This code randomly imputes missing values in the `Age` column based on observed data using the `Hmisc` package's `impute` function.

##### Cold Deck Imputation

Cold Deck Imputation is a systematic variant of Hot Deck Imputation where the donor pool is predefined. Instead of selecting donors dynamically from within the same dataset, Cold Deck Imputation relies on an external reference dataset, such as historical data or other high-quality external sources.

**Advantages of Cold Deck Imputation**

-   **Utilizes high-quality external data**: This method is particularly useful when reliable external reference datasets are available, allowing for accurate and consistent imputations.
-   **Consistency**: If the same donor pool is used across multiple datasets, imputations remain consistent, which can be advantageous in longitudinal studies or standardized processes.

**Disadvantages of Cold Deck Imputation**

-   **Lack of adaptability**: External data may not adequately reflect the unique characteristics or variability of the current dataset.
-   **Potential for systematic bias**: If the donor pool is significantly different from the target dataset, imputations may introduce bias.
-   **Reduces variability**: Unlike Hot Deck Imputation, Cold Deck Imputation systematically selects values, which removes random variation. This can affect the estimation of standard errors and other inferential statistics.

**Key Characteristics**

-   **Systematic Selection**: Cold Deck Imputation selects donor values systematically based on predefined rules or matching criteria, rather than using random sampling.
-   **External Donor Pool**: Donors are typically drawn from a separate dataset or historical records.

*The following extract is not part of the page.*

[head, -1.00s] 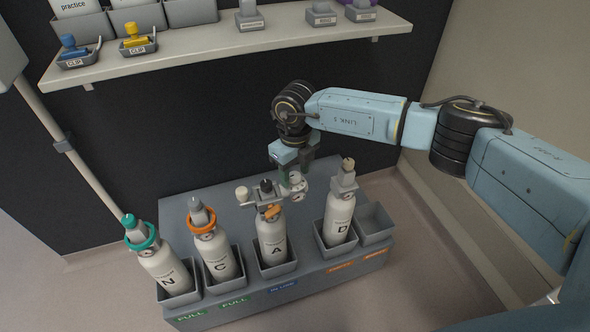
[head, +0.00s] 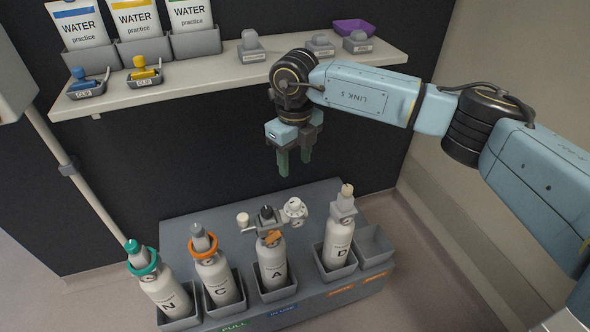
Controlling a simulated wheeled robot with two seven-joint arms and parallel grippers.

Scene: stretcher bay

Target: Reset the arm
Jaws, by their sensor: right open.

**Algorithm for Cold Deck Imputation**

1.  Identify an external reference dataset or predefined donor pool.
2.  Define the matching criteria to find "similar" cases between the donor pool and the current dataset (e.g., based on covariates or stratification).
3.  Systematically assign values from the donor pool to missing values in the current dataset based on the matching criteria.
4.  Repeat the process for each variable with missing data.

**Practical Considerations**

-   Cold Deck Imputation works well when external data closely resemble the target dataset. However, when there are significant differences in distributions or relationships between variables, imputations may be biased or unrealistic.\
-   This method is less useful for datasets without access to reliable external reference data.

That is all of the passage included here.